Mokbel's alleged $4.2 million amphetamines network, dubbed The Company.


THE insider who helped police nab fugitive drug chief Tony Mokbel has denied turning him in for a $1 million reward.The informer (known as 3030) yesterday began giving evidence against those accused of being part of Mokbel's alleged $4.2 million amphetamines network, dubbed The Company. Police allege Mokbel ran the drug business from his Greek hideaway using mobile phones and had more than $400,000 in cash wired to him up to his arrest in June last year. Documents tendered to Melbourne Magistrates' Court alleged that: MOKBEL and The Company hatched a plan to free his sister-in-law, Renate Mokbel, from jail by presenting $1 million in laundered drug money to the Supreme Court; A MAJOR drug import involving a mid-sea transfer of drugs was being organised; MEMBERS of the Mokbel family, including his mother and son, regularly spoke to him while he was on the run;
MOKBEL laughed and joked with associates about media reports he was hiding in Lebanon; and THE court heard 3030 helped Mokbel organise a false passport.
The informer told the court he got involved with The Company when a friend, Bart Rizzo, asked if he could use his spare room for mixing amphetamines in December 2005. He said he handed his current and expired passports to Mr Rizzo last April and was quizzed on personal details by a man who relayed the information to Mokbel by phone.
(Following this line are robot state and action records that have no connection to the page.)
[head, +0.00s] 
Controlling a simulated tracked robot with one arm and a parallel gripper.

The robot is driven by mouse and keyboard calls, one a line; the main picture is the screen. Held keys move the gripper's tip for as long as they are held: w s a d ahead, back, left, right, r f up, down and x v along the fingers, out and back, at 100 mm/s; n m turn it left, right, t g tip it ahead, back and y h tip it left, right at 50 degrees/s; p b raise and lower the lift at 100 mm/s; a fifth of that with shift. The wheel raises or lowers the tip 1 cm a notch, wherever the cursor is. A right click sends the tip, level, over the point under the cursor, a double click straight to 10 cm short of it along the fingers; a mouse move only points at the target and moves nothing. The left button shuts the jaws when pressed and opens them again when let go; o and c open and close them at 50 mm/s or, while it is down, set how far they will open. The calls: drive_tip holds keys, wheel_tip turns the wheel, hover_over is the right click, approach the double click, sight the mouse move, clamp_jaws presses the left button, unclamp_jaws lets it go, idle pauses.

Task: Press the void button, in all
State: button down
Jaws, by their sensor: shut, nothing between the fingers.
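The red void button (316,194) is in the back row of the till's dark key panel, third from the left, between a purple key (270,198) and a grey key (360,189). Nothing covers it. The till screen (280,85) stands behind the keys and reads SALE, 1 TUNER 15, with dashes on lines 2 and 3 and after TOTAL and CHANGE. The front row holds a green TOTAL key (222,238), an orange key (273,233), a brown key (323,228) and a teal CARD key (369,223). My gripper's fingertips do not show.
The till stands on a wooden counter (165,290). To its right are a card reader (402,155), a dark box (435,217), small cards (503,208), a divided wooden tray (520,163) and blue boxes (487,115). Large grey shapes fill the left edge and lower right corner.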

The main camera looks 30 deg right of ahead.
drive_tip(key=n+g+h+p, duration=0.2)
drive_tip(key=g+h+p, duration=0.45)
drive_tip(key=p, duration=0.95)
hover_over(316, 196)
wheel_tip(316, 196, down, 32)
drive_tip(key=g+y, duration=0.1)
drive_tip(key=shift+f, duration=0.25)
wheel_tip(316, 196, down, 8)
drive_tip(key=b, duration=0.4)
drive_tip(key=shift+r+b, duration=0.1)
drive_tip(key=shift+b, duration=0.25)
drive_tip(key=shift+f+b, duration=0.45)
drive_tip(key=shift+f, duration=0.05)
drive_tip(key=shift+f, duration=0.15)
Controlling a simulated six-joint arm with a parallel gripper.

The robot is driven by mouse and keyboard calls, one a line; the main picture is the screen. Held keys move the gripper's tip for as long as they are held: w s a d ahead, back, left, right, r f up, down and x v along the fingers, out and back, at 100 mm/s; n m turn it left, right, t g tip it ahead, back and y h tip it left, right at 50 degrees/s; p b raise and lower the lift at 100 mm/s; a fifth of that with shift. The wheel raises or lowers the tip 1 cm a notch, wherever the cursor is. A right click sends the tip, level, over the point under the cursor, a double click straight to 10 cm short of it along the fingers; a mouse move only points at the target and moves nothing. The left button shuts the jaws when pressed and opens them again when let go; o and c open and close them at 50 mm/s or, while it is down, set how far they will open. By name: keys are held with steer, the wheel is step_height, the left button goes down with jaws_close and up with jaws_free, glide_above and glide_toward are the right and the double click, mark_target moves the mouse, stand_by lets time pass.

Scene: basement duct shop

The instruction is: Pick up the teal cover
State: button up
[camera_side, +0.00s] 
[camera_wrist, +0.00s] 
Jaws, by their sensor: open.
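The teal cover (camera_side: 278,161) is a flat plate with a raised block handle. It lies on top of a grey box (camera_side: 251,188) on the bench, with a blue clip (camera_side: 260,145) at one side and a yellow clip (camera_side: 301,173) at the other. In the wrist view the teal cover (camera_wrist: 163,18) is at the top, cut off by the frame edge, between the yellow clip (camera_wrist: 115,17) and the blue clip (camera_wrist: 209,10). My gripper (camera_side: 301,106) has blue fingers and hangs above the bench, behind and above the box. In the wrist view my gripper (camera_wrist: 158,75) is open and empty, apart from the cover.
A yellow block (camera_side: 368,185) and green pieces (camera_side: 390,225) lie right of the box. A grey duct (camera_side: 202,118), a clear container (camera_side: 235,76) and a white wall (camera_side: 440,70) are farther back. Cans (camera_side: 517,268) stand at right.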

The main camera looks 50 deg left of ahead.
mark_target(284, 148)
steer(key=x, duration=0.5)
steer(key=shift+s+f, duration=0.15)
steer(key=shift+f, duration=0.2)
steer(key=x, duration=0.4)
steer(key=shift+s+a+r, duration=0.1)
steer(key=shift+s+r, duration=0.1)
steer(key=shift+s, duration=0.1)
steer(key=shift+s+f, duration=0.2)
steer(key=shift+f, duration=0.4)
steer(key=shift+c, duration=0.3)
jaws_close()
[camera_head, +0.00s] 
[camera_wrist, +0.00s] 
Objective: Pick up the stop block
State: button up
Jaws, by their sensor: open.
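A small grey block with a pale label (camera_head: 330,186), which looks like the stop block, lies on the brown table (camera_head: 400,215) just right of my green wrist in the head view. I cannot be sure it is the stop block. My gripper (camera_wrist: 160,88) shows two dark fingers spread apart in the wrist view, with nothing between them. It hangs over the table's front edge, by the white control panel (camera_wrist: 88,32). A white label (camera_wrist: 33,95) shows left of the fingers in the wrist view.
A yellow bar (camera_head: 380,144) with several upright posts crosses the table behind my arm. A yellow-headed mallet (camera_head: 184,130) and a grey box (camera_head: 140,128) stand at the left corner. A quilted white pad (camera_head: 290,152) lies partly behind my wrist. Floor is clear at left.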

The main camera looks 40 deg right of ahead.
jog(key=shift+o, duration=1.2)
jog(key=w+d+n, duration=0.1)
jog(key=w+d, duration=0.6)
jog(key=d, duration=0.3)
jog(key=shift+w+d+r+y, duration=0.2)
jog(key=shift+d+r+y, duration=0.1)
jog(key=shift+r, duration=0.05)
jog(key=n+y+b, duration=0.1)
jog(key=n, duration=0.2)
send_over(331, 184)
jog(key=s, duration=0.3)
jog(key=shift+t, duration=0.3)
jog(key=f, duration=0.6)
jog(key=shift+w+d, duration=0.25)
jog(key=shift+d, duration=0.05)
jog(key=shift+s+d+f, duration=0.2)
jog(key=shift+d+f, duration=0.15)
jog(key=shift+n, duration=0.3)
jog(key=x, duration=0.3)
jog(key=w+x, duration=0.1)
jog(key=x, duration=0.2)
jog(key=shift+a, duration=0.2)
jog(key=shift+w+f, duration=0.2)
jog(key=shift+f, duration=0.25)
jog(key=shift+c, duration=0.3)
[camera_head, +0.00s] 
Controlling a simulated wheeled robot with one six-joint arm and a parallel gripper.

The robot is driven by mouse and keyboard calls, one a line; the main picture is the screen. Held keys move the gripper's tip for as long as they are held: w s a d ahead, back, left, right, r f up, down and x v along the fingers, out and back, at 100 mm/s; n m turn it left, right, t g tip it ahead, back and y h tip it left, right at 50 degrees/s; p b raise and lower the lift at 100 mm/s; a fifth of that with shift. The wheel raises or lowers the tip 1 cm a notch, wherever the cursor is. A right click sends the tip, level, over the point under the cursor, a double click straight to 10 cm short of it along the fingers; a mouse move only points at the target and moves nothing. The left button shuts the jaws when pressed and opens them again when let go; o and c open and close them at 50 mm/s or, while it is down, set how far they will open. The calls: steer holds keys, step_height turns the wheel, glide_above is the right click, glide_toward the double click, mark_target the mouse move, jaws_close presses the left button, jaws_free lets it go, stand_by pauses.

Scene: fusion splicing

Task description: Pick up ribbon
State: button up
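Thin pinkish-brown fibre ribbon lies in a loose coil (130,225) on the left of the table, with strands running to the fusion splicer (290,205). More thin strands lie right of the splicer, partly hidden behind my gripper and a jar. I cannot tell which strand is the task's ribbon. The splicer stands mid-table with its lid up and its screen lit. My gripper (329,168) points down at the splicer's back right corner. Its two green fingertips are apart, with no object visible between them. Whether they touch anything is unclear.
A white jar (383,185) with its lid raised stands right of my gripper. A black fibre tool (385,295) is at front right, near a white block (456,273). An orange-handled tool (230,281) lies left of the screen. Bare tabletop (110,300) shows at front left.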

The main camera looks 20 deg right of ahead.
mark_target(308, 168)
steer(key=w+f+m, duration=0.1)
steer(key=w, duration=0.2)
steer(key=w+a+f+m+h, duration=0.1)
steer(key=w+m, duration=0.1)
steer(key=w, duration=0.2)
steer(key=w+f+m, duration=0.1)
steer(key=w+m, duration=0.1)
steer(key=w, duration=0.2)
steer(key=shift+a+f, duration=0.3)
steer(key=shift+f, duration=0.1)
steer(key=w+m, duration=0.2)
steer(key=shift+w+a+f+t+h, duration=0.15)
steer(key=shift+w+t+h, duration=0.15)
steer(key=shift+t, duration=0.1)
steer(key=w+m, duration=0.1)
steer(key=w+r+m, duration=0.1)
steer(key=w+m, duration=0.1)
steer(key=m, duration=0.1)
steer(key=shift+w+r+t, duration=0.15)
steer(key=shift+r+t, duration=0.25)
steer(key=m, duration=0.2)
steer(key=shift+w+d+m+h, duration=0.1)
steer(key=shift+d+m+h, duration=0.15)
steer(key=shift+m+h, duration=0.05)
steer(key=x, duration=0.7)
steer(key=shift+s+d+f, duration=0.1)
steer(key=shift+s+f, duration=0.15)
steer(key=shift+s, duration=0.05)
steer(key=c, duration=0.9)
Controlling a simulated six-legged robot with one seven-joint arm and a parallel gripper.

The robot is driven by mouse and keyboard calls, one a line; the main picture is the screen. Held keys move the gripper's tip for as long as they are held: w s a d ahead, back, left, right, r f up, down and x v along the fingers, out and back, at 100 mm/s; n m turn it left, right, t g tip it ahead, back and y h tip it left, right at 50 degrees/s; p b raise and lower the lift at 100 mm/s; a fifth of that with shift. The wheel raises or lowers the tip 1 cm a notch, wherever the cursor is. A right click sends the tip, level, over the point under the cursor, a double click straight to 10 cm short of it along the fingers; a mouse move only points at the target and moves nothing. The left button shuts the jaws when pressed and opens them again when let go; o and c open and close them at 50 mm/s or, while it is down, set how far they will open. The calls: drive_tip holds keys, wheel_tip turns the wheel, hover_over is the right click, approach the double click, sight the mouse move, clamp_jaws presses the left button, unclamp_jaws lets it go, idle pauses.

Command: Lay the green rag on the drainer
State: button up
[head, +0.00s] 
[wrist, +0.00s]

3030 said he learned of the $1 million reward for information leading to Mokbel's capture around that time but had not put in a claim.
"My motivation was simply to keep myself from going to jail," he said.
He denied money was the real reason, but did not rule out seeking part of the reward after the case was over. He admitted helping transfer money that he believed was going to Mokbel, including paying a "travel agent" who was arranging the drug trafficker's escape from Australia.
The preliminary hearing for Mr Rizzo, 29, of Box Hill, and four others on drug-related charges is continuing.